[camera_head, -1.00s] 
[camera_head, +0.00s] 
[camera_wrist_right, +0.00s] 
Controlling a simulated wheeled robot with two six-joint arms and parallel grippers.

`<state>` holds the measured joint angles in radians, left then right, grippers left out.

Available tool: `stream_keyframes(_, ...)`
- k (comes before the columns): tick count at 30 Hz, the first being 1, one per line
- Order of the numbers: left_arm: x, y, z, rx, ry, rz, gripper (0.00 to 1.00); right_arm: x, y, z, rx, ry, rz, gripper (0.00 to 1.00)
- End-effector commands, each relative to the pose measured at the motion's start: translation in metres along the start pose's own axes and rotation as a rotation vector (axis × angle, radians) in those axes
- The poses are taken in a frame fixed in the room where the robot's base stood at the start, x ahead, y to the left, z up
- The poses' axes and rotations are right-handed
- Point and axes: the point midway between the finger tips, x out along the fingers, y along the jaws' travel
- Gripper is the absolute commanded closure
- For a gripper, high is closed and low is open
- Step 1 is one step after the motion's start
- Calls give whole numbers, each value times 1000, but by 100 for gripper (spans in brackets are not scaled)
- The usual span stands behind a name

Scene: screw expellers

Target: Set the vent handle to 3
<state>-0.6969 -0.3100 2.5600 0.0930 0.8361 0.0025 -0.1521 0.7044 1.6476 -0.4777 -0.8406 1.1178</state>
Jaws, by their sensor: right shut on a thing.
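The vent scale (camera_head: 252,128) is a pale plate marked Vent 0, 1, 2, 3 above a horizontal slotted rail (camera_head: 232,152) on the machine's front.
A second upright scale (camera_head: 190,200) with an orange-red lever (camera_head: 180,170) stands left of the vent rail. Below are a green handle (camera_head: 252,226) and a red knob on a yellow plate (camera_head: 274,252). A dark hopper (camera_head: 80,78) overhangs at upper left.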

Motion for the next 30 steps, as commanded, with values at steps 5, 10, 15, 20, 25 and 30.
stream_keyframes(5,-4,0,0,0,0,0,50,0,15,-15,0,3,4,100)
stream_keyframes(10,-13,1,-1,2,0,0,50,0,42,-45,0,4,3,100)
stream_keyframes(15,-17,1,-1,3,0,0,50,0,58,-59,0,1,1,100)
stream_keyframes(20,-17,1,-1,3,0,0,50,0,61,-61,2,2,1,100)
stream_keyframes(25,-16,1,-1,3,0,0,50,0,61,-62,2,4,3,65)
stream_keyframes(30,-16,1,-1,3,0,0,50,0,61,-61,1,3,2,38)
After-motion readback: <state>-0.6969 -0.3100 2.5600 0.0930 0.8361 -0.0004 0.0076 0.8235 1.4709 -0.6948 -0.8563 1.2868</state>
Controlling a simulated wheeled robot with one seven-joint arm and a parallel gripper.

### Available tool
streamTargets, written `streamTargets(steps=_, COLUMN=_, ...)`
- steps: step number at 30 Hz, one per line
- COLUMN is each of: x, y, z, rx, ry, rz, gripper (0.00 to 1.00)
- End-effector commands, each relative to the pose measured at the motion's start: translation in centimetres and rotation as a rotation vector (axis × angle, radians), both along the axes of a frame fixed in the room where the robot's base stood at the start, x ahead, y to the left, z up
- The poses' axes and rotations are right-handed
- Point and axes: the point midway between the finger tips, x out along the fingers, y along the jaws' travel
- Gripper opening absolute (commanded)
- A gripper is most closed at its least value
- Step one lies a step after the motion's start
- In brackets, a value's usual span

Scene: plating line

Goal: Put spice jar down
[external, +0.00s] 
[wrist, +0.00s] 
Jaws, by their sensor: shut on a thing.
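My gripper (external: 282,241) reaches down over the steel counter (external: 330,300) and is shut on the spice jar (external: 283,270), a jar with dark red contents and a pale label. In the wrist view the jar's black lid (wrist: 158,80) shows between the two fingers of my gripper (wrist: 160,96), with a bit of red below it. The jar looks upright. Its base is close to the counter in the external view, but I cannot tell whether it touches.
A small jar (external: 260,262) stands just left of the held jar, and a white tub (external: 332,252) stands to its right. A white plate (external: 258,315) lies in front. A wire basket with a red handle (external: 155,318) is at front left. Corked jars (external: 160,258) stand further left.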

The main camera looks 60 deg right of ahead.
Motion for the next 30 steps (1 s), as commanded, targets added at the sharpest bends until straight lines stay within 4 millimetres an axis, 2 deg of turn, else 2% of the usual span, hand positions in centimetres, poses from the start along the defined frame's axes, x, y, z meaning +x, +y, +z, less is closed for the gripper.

- WHAT IS REQUIRED -
From the records above, give again exactly the lines running from the line with "- The poses are" to the line with "- Step 1 is one step after the motion's start", inclusive.

- SOLVED PROBLEM -
- The poses are taken in a frame fixed in the room where the robot's base stood at the start, x ahead, y to the left, z up
- The poses' axes and rotations are right-handed
- Point and axes: the point midway between the finger tips, x out along the fingers, y along the jaws' travel
- Gripper is the absolute commanded closure
- For a gripper, high is closed and low is open
- Step 1 is one step after the motion's start

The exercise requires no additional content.